While the challenges are expected to make it more difficult for businesses to raise prices and maintain profit margins, they also underscore the pressure on Federal Reserve policy makers as they consider whether to raise rates.
"Hot inflation and cool housing leaves the F.O.M.C. stuck in neutral for now," said Stuart Hoffman, chief economist at PNC Bank, in a note, referring to the Federal Open Market Committee, the central bank's policy-making body.
The 1.2 percent rise in wholesale prices, reported on Tuesday by the Labor Department, was well above economists' expectations and the latest report showing a sharp rise in inflation in July. Some of the higher prices have tapered off because of the recent decline in crude oil prices.
But American businesses and consumers, along with central bankers, are facing an increasingly difficult situation. Businesses can raise retail prices and risk losing customers who are already squeezed by the downturn. Or they can eat the cost of more expensive goods and lose profits.

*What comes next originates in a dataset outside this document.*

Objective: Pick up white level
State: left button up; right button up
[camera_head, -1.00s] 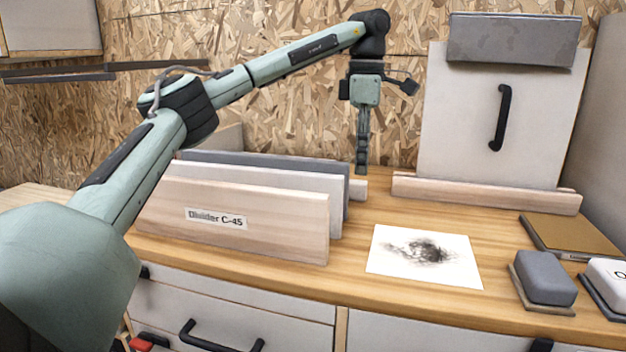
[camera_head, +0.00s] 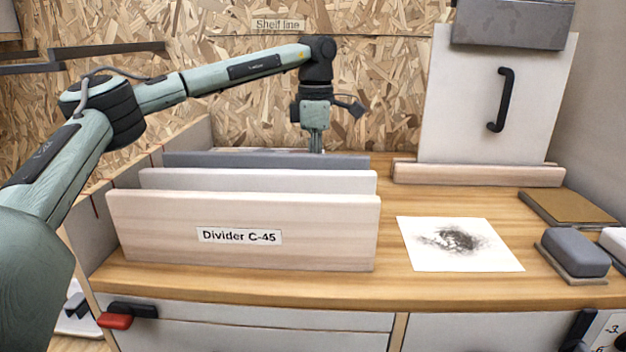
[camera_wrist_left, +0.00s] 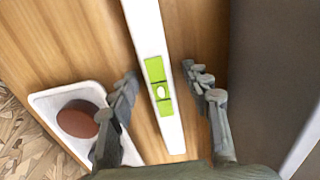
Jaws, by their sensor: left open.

Fed officials, meanwhile, could raise interest rates to choke off inflation. But higher rates would likely exacerbate the risks to economic growth, like the tight credit market and the housing slump. Last month, housing construction fell to its lowest pace in more than 17 years, according to a separate government report released on Tuesday.
Outside of food and fuel, businesses paid 0.7 percent more for so-called "core" goods, especially automobile parts, industrial equipment and prescription drugs.
The annual increase in overall prices, including energy, was 9.8 percent, the biggest 12-month jump since the deep recession of the early 1980s.